The Office of the National Counterintelligence Executive report for 2009-2011 included input from intelligence agencies, the private sector, think tanks and academia.
Foreign intelligence services, corporations and individuals increased their efforts to steal U.S. technologies which cost millions of dollars to develop, the report said. Methods included extracting information remotely from their home base, downloading data to a portable device, and transmitting information by email.
Years ago, spies were taking out information by file folders, today they're taken out in thumb drives, a senior U.S. intelligence official said.
Our research and development is under attack, he said.

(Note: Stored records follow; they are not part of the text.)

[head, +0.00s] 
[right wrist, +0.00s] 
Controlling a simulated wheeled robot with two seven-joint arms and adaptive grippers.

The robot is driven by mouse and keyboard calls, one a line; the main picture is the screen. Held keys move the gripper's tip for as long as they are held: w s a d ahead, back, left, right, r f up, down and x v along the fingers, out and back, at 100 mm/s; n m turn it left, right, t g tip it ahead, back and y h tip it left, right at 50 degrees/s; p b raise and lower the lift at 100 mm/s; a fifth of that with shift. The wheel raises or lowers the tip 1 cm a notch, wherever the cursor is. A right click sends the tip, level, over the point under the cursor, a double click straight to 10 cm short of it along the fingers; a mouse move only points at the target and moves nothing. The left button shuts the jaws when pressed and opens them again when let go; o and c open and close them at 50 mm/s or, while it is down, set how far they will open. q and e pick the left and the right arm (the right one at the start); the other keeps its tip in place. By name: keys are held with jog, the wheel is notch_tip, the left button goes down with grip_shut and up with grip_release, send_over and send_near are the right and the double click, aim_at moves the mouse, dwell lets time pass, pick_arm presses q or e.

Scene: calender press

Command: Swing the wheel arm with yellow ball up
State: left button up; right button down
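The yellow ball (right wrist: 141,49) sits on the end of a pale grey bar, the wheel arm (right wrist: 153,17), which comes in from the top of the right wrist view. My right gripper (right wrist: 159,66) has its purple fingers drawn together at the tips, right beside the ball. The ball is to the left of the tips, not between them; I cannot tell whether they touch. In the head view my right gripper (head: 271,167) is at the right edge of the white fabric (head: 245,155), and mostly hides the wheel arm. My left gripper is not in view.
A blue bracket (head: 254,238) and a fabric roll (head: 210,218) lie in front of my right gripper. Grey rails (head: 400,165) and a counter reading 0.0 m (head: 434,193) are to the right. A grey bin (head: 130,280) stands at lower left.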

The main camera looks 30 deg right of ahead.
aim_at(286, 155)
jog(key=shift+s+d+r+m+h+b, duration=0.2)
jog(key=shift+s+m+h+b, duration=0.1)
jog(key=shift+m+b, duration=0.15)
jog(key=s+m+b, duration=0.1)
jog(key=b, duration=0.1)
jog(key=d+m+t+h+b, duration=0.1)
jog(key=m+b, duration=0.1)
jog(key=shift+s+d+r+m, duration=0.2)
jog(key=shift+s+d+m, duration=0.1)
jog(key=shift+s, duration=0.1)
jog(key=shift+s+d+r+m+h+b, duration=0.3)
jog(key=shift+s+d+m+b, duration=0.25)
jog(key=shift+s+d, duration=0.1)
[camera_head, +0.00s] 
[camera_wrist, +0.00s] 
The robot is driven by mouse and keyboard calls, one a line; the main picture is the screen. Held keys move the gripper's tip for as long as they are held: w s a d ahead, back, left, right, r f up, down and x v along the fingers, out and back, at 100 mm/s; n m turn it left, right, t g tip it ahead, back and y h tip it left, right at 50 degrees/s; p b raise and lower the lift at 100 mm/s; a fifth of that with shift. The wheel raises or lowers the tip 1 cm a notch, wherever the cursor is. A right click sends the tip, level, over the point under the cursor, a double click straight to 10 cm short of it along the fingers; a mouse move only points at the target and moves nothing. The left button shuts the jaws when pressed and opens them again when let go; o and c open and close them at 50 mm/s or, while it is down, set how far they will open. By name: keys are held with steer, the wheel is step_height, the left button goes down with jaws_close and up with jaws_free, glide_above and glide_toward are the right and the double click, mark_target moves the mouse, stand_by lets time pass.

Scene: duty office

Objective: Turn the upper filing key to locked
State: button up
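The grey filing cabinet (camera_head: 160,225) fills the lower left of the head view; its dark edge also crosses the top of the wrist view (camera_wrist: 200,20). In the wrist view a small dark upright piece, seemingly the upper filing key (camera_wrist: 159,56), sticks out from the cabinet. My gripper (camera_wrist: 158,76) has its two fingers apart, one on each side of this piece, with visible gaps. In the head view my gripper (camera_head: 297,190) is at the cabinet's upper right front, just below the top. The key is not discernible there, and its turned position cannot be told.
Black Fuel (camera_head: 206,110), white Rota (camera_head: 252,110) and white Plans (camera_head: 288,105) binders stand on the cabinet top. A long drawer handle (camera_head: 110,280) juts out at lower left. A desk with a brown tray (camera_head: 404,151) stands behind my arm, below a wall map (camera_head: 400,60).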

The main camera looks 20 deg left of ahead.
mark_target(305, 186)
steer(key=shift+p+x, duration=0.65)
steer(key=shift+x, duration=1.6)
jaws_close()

Intelligence services, private companies, academic institutions and citizens of dozens of countries target the United States, the report said. But it only named China and Russia.
Chinese actors are the world's most active and persistent perpetrators of economic espionage, the report said.

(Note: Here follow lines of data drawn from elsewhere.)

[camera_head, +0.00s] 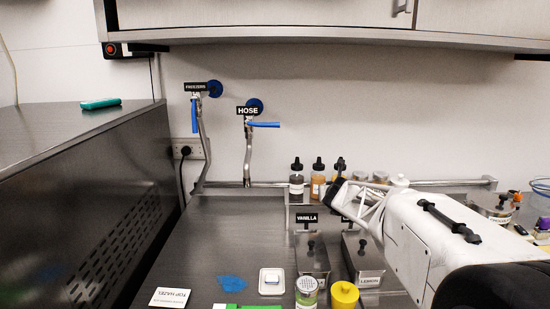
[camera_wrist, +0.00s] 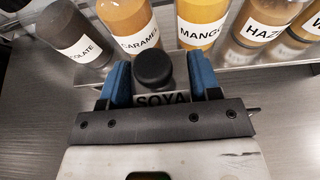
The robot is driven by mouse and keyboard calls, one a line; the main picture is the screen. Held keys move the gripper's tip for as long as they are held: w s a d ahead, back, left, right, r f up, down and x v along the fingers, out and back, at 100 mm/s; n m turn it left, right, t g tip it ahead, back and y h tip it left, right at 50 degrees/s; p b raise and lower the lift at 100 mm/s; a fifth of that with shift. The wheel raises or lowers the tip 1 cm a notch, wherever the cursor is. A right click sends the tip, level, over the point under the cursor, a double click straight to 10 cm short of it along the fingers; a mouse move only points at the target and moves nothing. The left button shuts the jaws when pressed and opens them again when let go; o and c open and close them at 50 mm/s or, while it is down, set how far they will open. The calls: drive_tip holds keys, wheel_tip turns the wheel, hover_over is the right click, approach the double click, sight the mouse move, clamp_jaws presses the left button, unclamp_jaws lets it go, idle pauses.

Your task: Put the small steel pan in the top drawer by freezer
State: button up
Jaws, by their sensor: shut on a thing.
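My gripper (camera_head: 340,195) reaches in from the right, near the back of the counter. In the wrist view its blue fingers (camera_wrist: 160,80) stand either side of a round black cap or knob (camera_wrist: 152,68) and are shut on it. Two lidded steel pans with black knobs stand on the counter: one by the VANILLA sign (camera_head: 313,266), one marked LEMON (camera_head: 367,268), partly behind my arm. I cannot tell which is the small steel pan. No drawer is visible.
A vented steel cabinet (camera_head: 110,230) stands left with a teal object (camera_head: 101,103) on top. Several sauce bottles (camera_head: 318,178) line the back. A yellow pot (camera_head: 344,295), a white dish (camera_head: 271,281) and a blue patch (camera_head: 232,283) lie in front. The counter's left-middle is clear.

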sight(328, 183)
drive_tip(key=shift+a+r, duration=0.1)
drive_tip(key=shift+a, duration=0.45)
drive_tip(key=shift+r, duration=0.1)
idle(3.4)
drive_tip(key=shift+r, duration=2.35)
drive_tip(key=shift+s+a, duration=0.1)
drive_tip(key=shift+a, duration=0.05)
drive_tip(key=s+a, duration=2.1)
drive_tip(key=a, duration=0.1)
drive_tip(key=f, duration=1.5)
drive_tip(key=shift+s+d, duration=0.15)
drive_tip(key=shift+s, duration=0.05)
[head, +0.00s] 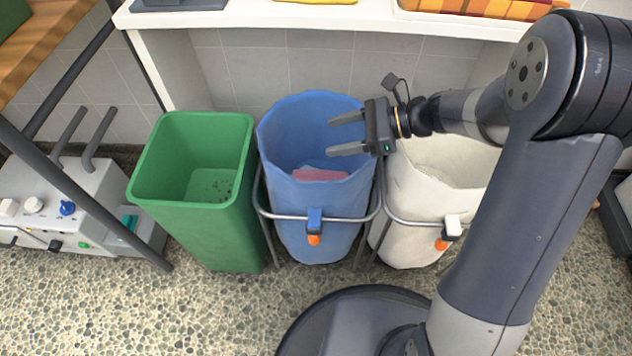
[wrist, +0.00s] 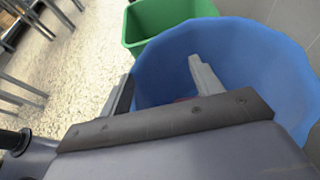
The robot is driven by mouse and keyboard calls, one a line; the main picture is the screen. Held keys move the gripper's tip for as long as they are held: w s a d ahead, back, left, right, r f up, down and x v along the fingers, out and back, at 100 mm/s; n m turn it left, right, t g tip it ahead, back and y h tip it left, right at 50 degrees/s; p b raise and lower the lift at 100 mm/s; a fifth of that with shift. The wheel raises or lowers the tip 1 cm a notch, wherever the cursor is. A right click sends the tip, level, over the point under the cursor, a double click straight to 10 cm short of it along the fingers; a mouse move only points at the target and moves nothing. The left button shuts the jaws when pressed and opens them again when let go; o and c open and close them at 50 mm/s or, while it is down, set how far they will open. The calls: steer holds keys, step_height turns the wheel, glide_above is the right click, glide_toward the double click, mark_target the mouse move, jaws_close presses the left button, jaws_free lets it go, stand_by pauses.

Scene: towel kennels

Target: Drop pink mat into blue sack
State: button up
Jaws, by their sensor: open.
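The blue sack (head: 312,215) stands in a metal frame in the middle of the head view, with its mouth open. The pink mat (head: 318,174) lies inside it, partly hidden by the front rim. My gripper (head: 346,133) is over the sack's mouth, open and empty, with its fingers pointing left. In the wrist view the blue sack (wrist: 240,55) opens around and below my fingers (wrist: 165,85). Only a small reddish bit of the mat shows there, behind my gripper.
A green bin (head: 205,215) stands left of the sack, and a white sack (head: 410,215) in a frame stands to the right. A white shelf (head: 240,18) with folded cloths runs behind. A grey-white machine (head: 65,205) is at the far left.

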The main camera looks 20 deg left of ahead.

While U.S. companies have reported cyber intrusions that originated in China, the intelligence agencies cannot confirm who is behind them, the report said.
When pressed about what undeniable evidence the United States has that China is conducting cyber espionage, the intelligence official declined to discuss details publicly. We didn't pull this out of the air, he said.
DOING 'MOST HARM'
Russia's intelligence services are conducting a range of activities to collect economic information and technology from US targets, the report said.
Some U.S. allies and partners use their access to U.S. institutions to acquire sensitive U.S. economic and technology information, mainly through human spying tactics, the report said but did not name them.
China and Russia were singled out because the report sought to point out who we consider the foreign intelligence services and the countries that are doing the most harm to ... our economic status, the intelligence official said on condition of anonymity.
It could be the governments, the intelligence services, it could be private corporations and it could be individuals, he said. Cyber espionage by nation-states is increasing, he said.
It's part of China and Russia's ... national policy to try to identify and take sensitive technology which they need for their development, the official said.
As a national policy, we do not do economic espionage, he said.
The State Department in June said it had asked Beijing to investigate Google's allegation of a major hacking attack that the Internet giant said originated in China.
China is often blamed for cyber attacks, but Beijing's response has been that it is unfairly accused by countries unhappy with its economic rise and that it has also been a victim of cyber attacks.
We judge that the governments of China and Russia will remain aggressive and capable collectors of sensitive US economic information and technologies, particularly in cyberspace, the report said.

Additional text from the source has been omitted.